A final version of the report is expected to be released next Tuesday. So some changes may be made — though not likely any fundamental revision. I shall write two columns this week, and more in ensuing days, about how key evidence was suppressed. The suppressed information would stand in the way of the agenda of the committee majority, led by Chairman John Kerry, whose objective is to peremptorily close the books on the POW issue as a way to normalize relations with Vietnam.
The censoring operation appears to have been led by Kerry’s staff and was accomplished in several ways. One was by omitting key chunks of information. Another method was to see that pivotal portions were written by staffers hand-picked by Kerry and his allies on the committee.

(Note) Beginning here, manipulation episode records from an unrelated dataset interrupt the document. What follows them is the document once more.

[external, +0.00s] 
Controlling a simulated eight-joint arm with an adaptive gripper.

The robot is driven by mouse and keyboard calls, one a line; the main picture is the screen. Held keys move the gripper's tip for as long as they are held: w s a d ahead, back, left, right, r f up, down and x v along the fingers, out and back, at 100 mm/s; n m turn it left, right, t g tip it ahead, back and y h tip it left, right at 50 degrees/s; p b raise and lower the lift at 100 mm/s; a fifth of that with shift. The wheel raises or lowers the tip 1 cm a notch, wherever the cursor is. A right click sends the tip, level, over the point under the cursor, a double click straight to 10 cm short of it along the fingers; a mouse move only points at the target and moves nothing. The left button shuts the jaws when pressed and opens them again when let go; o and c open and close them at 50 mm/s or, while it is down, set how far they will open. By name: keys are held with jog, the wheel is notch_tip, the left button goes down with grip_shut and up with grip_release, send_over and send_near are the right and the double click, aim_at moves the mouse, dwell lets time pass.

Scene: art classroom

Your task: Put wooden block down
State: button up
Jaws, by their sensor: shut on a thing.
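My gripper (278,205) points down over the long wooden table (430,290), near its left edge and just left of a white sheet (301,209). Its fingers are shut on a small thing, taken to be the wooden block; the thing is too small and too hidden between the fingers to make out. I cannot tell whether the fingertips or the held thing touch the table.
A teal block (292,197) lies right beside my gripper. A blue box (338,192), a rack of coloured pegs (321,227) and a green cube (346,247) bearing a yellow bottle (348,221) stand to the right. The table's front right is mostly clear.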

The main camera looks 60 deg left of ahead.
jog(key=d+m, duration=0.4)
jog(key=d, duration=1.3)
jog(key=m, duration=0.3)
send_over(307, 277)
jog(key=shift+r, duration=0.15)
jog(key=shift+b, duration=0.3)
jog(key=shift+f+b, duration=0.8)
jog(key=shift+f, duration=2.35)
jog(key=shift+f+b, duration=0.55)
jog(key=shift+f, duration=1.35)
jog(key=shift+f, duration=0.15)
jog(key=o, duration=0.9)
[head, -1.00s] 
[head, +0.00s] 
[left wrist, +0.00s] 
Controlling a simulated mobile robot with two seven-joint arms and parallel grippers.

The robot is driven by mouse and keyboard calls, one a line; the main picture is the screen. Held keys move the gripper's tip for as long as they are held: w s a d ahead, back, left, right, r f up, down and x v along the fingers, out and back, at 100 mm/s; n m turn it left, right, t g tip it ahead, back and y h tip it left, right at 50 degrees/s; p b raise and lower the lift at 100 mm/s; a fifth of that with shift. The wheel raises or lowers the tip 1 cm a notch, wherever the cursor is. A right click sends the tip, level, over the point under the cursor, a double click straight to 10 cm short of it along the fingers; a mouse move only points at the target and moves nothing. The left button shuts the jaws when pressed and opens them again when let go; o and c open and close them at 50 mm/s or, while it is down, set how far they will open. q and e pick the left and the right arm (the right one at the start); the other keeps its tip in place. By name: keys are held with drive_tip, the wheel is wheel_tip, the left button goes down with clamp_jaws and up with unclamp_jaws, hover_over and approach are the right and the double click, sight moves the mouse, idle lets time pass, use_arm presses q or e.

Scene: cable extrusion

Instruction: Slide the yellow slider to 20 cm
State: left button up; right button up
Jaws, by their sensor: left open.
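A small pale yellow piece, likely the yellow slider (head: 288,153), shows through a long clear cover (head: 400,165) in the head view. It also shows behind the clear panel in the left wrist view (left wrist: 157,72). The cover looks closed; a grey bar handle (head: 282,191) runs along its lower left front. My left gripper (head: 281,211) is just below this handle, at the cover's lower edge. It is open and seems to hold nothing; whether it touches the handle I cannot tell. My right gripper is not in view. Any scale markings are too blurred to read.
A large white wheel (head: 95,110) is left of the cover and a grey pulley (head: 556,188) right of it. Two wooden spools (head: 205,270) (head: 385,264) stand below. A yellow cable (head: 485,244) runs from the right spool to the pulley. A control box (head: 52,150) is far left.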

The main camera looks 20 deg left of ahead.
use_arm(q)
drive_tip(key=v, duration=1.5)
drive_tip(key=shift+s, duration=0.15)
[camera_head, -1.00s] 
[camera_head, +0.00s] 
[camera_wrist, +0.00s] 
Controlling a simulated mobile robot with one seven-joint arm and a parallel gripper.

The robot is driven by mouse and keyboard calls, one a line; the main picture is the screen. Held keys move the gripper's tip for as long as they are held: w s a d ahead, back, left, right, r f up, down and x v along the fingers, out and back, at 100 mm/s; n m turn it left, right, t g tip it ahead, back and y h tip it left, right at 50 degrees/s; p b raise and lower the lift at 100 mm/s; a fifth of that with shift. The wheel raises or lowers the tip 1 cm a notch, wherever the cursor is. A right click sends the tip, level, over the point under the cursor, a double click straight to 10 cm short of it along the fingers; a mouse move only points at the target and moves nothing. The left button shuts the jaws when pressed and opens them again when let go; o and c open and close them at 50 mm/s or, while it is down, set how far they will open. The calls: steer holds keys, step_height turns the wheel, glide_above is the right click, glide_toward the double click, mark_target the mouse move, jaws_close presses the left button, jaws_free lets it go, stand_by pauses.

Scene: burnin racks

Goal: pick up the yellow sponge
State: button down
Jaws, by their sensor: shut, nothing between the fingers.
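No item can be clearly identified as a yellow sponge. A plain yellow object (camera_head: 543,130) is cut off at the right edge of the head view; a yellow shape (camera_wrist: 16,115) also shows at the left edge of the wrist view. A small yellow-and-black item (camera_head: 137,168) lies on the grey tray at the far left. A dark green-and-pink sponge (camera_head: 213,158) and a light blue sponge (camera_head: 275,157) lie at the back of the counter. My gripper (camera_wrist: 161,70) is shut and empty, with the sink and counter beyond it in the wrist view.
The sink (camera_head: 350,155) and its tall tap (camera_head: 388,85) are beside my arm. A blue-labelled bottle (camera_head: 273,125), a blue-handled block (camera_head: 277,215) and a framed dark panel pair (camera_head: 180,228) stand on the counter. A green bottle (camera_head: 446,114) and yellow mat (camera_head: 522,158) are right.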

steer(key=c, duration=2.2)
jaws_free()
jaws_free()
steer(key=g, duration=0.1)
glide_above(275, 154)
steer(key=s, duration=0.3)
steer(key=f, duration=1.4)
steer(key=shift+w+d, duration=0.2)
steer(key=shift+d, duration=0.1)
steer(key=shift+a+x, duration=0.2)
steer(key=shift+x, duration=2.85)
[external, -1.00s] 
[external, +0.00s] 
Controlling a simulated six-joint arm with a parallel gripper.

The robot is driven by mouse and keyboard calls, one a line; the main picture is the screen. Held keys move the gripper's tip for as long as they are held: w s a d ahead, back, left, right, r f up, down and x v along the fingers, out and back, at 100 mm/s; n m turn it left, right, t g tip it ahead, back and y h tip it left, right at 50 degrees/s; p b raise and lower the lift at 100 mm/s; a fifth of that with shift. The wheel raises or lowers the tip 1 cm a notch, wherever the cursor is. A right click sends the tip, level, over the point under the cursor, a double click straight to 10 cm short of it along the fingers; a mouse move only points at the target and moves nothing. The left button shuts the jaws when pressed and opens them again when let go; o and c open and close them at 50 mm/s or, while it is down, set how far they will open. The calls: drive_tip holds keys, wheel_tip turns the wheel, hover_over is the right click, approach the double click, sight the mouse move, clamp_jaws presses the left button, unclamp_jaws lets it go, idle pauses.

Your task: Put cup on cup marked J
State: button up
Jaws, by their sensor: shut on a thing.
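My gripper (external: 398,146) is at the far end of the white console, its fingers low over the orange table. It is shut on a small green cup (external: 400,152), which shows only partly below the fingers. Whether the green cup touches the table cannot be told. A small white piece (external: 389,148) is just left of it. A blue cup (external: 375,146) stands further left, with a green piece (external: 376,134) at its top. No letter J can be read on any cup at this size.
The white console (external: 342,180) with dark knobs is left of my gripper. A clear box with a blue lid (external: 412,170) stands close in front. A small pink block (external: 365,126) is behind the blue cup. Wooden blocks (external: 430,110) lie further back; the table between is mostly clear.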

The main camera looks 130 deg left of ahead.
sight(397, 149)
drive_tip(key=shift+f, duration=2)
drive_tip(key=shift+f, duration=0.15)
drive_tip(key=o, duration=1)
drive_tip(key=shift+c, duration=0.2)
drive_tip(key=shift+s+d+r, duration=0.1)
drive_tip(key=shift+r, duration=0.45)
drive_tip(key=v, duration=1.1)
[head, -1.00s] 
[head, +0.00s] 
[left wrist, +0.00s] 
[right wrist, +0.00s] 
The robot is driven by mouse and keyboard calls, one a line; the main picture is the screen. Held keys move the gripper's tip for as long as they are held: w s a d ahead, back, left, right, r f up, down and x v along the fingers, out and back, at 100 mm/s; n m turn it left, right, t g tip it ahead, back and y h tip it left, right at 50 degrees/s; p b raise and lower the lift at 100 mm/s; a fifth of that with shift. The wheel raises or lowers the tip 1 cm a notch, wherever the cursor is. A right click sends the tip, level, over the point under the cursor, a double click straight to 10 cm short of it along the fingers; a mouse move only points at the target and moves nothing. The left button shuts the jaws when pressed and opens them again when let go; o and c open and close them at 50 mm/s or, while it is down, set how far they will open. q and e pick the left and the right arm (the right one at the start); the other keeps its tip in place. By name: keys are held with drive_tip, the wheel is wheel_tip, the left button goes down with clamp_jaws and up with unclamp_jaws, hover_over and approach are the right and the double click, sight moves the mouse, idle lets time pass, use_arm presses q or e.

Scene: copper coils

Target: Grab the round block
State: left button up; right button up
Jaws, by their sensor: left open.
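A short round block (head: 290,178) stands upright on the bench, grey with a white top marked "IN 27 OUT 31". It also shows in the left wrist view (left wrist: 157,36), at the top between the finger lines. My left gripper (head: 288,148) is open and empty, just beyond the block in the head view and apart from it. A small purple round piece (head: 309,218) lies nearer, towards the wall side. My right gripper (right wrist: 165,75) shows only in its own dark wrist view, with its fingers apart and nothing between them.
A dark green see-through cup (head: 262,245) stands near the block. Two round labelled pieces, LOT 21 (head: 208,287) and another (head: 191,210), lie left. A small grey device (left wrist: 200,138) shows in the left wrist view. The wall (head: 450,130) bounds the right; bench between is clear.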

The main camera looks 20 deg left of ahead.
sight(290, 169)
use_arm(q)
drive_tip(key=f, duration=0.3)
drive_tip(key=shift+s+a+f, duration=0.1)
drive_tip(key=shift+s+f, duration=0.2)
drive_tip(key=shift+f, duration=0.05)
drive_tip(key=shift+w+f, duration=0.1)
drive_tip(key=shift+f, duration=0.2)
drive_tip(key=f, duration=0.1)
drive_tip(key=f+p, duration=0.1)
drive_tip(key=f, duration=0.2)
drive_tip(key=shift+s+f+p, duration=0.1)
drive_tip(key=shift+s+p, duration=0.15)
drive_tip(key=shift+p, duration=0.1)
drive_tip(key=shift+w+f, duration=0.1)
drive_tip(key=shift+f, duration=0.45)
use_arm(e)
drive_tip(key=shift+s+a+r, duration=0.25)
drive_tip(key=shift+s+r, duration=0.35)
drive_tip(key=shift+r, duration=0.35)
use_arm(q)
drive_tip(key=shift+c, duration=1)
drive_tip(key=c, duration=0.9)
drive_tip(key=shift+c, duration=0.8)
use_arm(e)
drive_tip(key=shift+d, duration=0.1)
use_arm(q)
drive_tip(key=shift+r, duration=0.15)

One such staffer was Sedgwick Tourison Jr., a former Pentagon intelligence interrogator in Indochina who was assigned the chapter dealing with the core issue of numbers — how many men were left behind and whether any could be alive today. Tourison, however, would appear to have a serious conflict of interest, since he made up his mind on the issue a long time ago.
In “Talking with Victor Charlie,” a book he wrote that was published two years ago, he said, describing his conclusions upon departing his intelligence job in 1988: “I was satisfied that there were no live United States POWs in Southeast Asia and that there hadn’t been any since Operation Homecoming [the return of 591 men after the signing of the peace accords] in early 1973.”
In short, Tourison said flatly in that book, repeating it several times, that no men had ever been left behind. In a phone interview yesterday, he declined to say whether, in light of the new testimony and newly declassified documents, he has since changed his mind. But the conversation — in which he contended the whole MIA issue was a hoax perpetrated through a disinformation campaign by Hanoi’s “state security apparatus”– indicated that he has not.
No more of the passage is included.